B.C. will run anti-tariff ads in some U.S. states in November, despite President Donald Trump saying he will terminate trade negotiations with Canada over similar ads out of Ontario. B.C. economic growth minister Ravi Kahlon said “speaking directly to U.S. citizens is important.”

Prince Edward Island Premier Rob Lantz said on Sunday that Ford “has been a very strong voice for Ontario” and very effective at communicating Canadians’ frustrations with the tariffs.

“His ad was very clever,” Lantz said. “But he’s decided to pull it and I respect that and now we can continue to move forward.”

At the federal level, Liberal House leader Steven MacKinnon said in an interview that aired Sunday morning “Doug Ford’s on Team Canada. He’s maybe our first line centre. He’s been an incredible patriot.”

MacKinnon, who spoke with Barton before Trump’s latest tariff threat, added that he’s “loath to criticize” Ford for anything.

WATCH | Liberal House leader discusses upcoming budget, Canada-U.S. trade blowup:

Government House leader says ‘hard choices’ are necessary in the upcoming federal budget

Chief political correspondent Rosemary Barton speaks with Liberal House leader Steven MacKinnon about how the terminated trade talks with the U.S. will impact the Canadian economy, and what it means ahead of the upcoming budget.

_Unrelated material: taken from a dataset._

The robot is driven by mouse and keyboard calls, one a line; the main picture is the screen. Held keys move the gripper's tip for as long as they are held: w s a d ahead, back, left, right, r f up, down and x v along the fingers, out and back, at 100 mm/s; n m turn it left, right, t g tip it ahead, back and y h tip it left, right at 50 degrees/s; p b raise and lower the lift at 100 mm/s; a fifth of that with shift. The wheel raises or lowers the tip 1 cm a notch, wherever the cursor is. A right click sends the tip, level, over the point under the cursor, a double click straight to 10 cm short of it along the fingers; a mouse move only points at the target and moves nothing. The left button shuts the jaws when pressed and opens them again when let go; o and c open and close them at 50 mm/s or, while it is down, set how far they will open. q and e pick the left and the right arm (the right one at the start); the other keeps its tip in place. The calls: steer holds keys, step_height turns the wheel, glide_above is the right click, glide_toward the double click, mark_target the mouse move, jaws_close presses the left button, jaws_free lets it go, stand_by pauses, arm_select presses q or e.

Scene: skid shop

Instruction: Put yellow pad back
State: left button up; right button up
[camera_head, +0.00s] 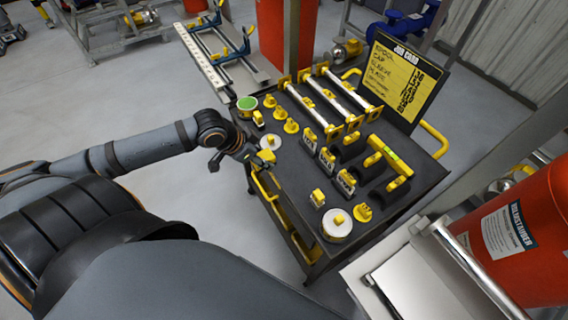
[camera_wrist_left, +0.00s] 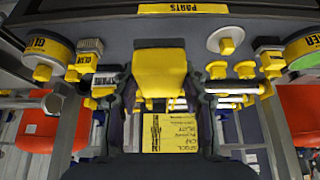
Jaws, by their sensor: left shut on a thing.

Plus, Canadian parent Zach Robichaud talks about the financial pressures facing young families ahead of the federal government’s budget in November. And on the Sunday Scrum, Globe and Mail reporter Ian Bailey, CBC Radio’s The House host Catherine Cullen and Toronto Star’s Queen’s Park bureau chief Robert Benzie discuss what challenges it could face getting through a minority Parliament.

On Friday, Ford said he will pull the ad from U.S. screens after this weekend. The ad aired during Saturday night’s World Series game, meaning millions more Americans saw the clip since it first began running in mid-October.

In a statement posted to social media that day, Ford said his province’s intention “was always to initiate a conversation about the kind of economy that Americans want to build and the impact of tariffs on workers and businesses.”

“We’ve achieved our goal, having reached U.S. audiences at the highest levels.”

So what does Canada do next?

As things stand, Canada must now navigate how to get U.S. discussions back on track and stave off Trump’s latest tariff threat. Despite the president’s social media post, it remains unclear whether he’s actually followed through on the promise or will follow through later.

Brian Clow, former deputy chief of staff to prime minister Justin Trudeau, said on Sunday that Carney “should be trying to find Donald Trump” in the hallways of a summit they’re both attending right now in Kuala Lumpur, Malaysia.

“Ontario’s now done the thing that the president wants,” Clow said. “The ad will be pulled in the next 24 hours. So that gives the prime minister something positive to say to Donald Trump.”

WATCH | U.S. Democratic senator says Trump’s ‘temper tantrum’ will blow over eventually:

U.S. senator says it’s ’embarrassing’ to have a president ‘who lets an ad rattle him so deeply’

In a Canadian exclusive interview, chief political correspondent Rosemary Barton speaks with U.S. Sen. Tim Kaine about U.S. President Donald Trump terminating trade talks over an ad by the Ontario government featuring a voiceover and clip from former Republican president Ronald Reagan.

In his social media post Saturday afternoon, Trump argued the “Advertisement was to be taken down, IMMEDIATELY, but they let it run last night during the World Series, knowing it was a FRAUD.”

Frank McKenna, a former Canadian ambassador to the United States, said on Sunday it’s possible Canada was getting too close to a deal and Trump wanted to “push us off the puck a bit.”

One of Carney’s objectives on this Southeast Asia trip is seeking out stronger trade ties with countries in the region to ease Canada’s reliance on U.S. trade. McKenna said the prime minister is “doing the right things” to push the U.S. to acknowledge how much it needs Canadian trade.

Likewise, Brown said Carney has been collaborative with the United States “but at some point, if we don’t have a partner in these trade talks, you can’t get a deal done. And you have to look at other alternatives.”